This recipe is a creation of Matt Moran of Aria restaurant, Brisbane. The quality of this chocolate tart depends on the quality of the chocolate that you use. Try serving it with a scoop of crme fraiche and a handful of fresh raspberries.
- 520 g single cream
- 350 g dark chocolate
- 100 g milk chocolate
- 100 g butter, diced into 5mm squares
- 5 eggs
- 3 egg yolks
- 375 g butter
- 185 g icing sugar
- 550 g flour
- 75 g cocoa powder
- 3 eggs
- Preheat the oven to 180°C.
- To prepare the pastry, mix the butter, sugar, flour and cocoa powder in a food processor on low until a bread crumb texture is achieved. Add the eggs one at a time until the pastry just starts to come together. Wrap the pastry in plastic wrap and leave to rest in the fridge for 2 hours.

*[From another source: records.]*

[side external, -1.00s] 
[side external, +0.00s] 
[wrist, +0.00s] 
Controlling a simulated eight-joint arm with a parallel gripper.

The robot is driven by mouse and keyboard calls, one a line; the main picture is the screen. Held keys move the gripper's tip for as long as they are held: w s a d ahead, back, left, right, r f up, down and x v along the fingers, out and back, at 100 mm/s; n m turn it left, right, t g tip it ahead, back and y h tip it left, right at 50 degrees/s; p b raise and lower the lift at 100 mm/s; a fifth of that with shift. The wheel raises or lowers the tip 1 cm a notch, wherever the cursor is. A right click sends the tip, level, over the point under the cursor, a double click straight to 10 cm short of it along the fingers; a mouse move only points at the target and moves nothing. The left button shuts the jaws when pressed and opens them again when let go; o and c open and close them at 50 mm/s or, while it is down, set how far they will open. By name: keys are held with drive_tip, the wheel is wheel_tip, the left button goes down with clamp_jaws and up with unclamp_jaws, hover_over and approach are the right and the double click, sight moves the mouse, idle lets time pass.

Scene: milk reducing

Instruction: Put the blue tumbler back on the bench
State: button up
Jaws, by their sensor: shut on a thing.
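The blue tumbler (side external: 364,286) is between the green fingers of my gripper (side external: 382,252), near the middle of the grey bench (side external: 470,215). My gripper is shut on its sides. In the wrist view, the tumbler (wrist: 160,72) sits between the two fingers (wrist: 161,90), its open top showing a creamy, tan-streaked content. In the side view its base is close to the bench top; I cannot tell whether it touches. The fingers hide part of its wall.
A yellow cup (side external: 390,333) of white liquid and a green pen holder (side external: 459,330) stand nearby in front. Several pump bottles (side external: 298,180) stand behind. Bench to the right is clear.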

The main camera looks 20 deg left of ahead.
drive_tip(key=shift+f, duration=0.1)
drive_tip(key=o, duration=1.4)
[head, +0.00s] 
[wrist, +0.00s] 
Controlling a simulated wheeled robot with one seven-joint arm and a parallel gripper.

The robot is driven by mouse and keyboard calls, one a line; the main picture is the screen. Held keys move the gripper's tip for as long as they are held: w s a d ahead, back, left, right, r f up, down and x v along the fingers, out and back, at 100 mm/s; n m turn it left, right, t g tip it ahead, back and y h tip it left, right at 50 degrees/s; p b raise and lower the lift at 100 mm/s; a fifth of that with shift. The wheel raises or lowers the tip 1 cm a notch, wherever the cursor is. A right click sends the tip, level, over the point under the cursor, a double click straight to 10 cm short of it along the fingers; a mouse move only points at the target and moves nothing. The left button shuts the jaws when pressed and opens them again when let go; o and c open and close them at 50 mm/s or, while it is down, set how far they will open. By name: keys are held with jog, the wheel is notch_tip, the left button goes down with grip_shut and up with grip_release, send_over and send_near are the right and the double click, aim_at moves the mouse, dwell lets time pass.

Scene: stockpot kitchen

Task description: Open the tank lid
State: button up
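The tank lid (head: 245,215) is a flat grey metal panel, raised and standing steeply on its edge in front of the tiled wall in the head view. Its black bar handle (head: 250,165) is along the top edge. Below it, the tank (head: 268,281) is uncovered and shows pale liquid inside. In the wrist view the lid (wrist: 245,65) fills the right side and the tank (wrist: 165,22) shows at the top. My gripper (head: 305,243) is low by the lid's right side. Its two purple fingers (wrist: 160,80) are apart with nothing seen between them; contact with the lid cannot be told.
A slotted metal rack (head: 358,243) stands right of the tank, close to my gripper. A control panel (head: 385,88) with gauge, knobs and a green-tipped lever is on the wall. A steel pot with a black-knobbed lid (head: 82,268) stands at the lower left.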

- Roll out the pastry to an 8 mm thickness and ease into a 28cm tart tin. Gently press the pastry into the tin and trim the edges, then refrigerate until it is firm. Remove from the refrigerator, place a piece of grease proof paper over the pastry and then line with a layer of rice. Bake in the oven at 180°C for 12 minutes then remove the rice and paper and bake for a further 8 minutes. Once cooked, remove from the oven and set aside.
- Reduce the temperature to 150°C
- Pour the cream into a large saucepan and bring to a simmer, then remove from the heat. Stir in the butter and both types of chocolate until melted and combined then add the eggs and egg yolks. Pour the mixture into thepre-baked tart shell and bake for 15 minutes.
- To check if the tart is cooked gently wobble the tart it should only have a small wobble in the centre. Once cooked removed from the oven and allow to cool on a wire rack. Cut the tart into slices and place on plates. Sprinkle Dust with cocoa powder and serve with whipped cream.